Earthly and Divine

Review by Allison Zbicz Michael

While most clerical fiction is dominated by celibate protagonists or scenes of saccharine domestic simplicity, A Tumblin’ Down gives the whole clerical family the starring role. Uniquely equipped to tell this tale, Sarah Hinlicky Wilson grew up as a pastor’s daughter in rural Delaware County, New York, a part of the country described beautifully (and sometimes very humorously) in the novel, and she has served her adult years as a pastor, a theologian, and a pastor’s spouse. While not autobiographical in the details, and often whimsical in style, the author’s voice and intuitive sense of the challenges and possibilities for the characters come through on each page.

A Tumblin’ Down follows experiences of each member of the Abner family — especially Pastor Donald, his wife, Carmichael, and his pre-teen daughter, Kitty — who each (in their own eccentric ways) struggle to make peace with themselves, their past, and their community. Only Saul and Asher, the family’s two youngest sons, have yet to be filled with the self-conscious quest to reconcile their past and present. After a horrific tragedy occurs, the quotidian struggles of parish life at Mt. Moriah Lutheran Church, and community life in Shibboleth, New York, become a crushing load for the family and for the church community.

While not every clergy family will experience a loss like the one the Abner family experiences, the novel will surely resonate with anyone who has spent time in church ministry. The church she presents captures the earthly and divine character of the parish community, from the wicked sins and absurd foibles of the people of God to the transcendent goodness of God mediated through human frailty. What clergy family does not know about tense council meetings and plotting members, the unique and humorous awkwardness of synod and diocesan assemblies, self-doubt and spiritual crises, the challenges faced by spouses who bring their gifts and struggle to find their place, and the difficulties of fitting in as the preacher’s kid?

But so too, what pastor has not received the kindness of an elderly parishioner whose faith through long life has helped anchor his own? Or what priest has not heard some necessary but forgotten truths spoken to her by a faithful colleague? Which of us has not found grace to help in time of need? The Abner family certainly has.
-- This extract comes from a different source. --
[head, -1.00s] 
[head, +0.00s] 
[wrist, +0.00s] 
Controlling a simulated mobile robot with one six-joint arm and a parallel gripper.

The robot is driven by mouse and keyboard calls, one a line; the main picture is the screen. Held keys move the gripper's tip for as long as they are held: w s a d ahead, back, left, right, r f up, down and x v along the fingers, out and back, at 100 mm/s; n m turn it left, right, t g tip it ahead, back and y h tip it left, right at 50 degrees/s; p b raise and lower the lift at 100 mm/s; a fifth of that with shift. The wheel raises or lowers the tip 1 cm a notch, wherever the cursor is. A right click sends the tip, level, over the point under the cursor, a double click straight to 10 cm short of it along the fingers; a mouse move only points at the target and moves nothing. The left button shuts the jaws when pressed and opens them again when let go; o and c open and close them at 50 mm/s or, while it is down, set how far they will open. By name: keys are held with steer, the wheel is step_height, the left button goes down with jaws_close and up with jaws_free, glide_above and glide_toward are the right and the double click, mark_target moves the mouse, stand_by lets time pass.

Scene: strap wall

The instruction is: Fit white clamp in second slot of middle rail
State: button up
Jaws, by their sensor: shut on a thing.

The grace that the members of the Abner family find along the way never provides a facile answer to the pain of their loss, and often the grace of God that carries them from one day to the next is so very hard for them to see, but Pastor Donald, Carmichael, and Kitty all catch glimpses of it in surprising places along the way. This nuanced account of grief, grace, and the life of the clerical family all make this book well worth your attention. Whether you want to experience through the Abner family the challenges, absurdities, and joys of clergy family life, or whether you are weighed down by grief or a difficult season in ministry, A Tumblin’ Down may give you a glimpse of grace, too.

The Rev. Dr. Allison Zbicz Michael is associate pastor of St. Francis’ Church, Potomac, Maryland.